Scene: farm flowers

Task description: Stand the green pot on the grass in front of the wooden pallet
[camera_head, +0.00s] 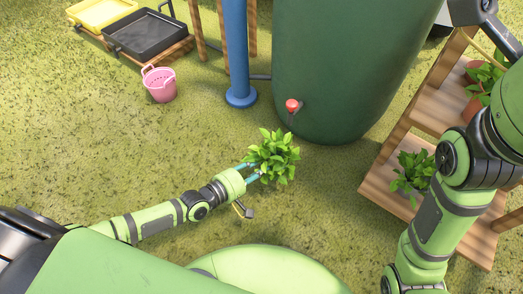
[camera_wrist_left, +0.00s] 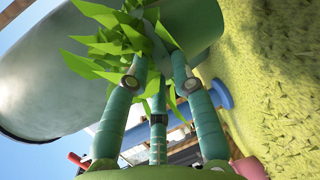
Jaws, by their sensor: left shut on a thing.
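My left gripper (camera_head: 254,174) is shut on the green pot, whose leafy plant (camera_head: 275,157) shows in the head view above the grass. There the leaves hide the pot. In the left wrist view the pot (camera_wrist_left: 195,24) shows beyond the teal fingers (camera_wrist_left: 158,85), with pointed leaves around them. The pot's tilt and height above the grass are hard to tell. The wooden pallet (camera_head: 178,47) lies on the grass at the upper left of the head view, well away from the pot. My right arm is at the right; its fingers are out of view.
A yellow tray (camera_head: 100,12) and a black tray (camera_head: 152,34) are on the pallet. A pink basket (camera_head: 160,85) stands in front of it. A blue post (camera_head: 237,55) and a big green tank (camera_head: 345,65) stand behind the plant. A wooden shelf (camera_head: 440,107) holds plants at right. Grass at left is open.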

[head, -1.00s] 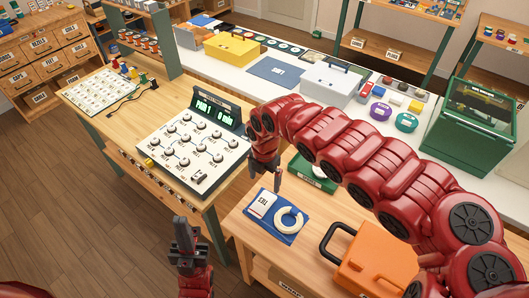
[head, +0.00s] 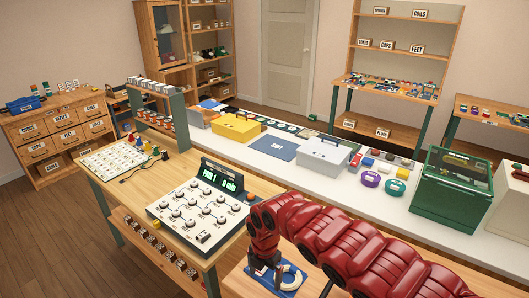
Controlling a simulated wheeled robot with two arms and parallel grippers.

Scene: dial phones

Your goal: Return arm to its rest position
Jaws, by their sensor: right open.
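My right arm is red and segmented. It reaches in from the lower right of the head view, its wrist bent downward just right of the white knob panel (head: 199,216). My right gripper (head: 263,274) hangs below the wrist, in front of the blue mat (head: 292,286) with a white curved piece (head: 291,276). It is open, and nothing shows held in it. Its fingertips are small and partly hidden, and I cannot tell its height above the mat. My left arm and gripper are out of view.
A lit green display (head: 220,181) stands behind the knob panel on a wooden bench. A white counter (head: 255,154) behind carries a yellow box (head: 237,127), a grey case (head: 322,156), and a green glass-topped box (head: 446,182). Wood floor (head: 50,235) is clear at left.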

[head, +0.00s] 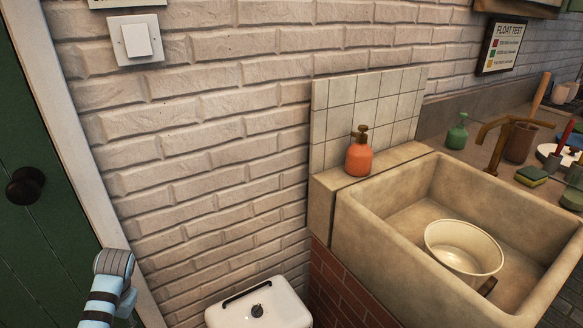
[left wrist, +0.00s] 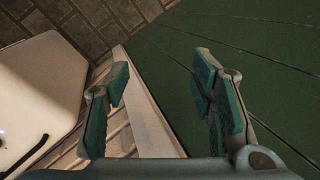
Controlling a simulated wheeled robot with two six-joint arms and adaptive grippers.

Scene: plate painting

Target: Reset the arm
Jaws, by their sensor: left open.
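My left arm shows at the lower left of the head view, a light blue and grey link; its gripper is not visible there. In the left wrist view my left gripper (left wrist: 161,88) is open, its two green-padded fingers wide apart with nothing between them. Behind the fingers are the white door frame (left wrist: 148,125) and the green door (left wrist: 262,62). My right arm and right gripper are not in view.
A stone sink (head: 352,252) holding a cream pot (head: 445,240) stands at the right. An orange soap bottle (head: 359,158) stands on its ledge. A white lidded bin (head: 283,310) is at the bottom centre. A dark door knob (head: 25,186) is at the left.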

——

Please return, exactly as they appear, the lines starting at the one that contains "Scene: dial phones" and ending at the one that contains "Your goal: Return arm to its rest position".

### Result
Scene: dial phones

Your goal: Return arm to its rest position

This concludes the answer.